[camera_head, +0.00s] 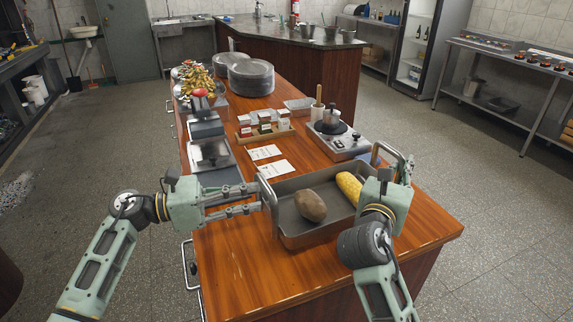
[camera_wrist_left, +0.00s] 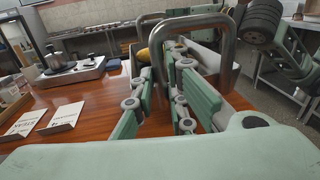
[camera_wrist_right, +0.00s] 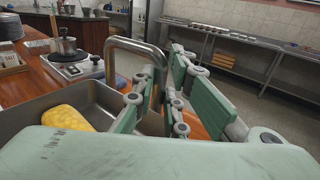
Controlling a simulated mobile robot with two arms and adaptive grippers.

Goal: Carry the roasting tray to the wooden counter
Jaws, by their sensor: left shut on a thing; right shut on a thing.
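The roasting tray (camera_head: 300,236) is a grey metal pan with a raised loop handle at each end. It is at the near end of the wooden counter (camera_head: 240,270), and I cannot tell whether it rests on the wood or hangs just above it. A brown potato (camera_head: 310,205) and a yellow corn cob (camera_head: 349,187) lie in it. My left gripper (camera_head: 266,200) is shut on the left handle (camera_wrist_left: 228,50). My right gripper (camera_head: 400,165) is shut on the right handle (camera_wrist_right: 137,45). The right arm hides the tray's right end in the head view.
A hot plate with a small pot (camera_head: 332,118), a spice rack (camera_head: 264,128), paper cards (camera_head: 266,152) and a scale (camera_head: 208,150) stand beyond the tray. Plate stacks (camera_head: 251,76) are farther back. The counter's near left part is bare.

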******

What the task requires:
Exactly and only the lines from the line that contains "Controlling a simulated" through the line that contains "Goal: Carry the" are to be repeated as they stand.

Exercise result:
Controlling a simulated mobile robot with two arms and adaptive grippers.

Goal: Carry the roasting tray to the wooden counter

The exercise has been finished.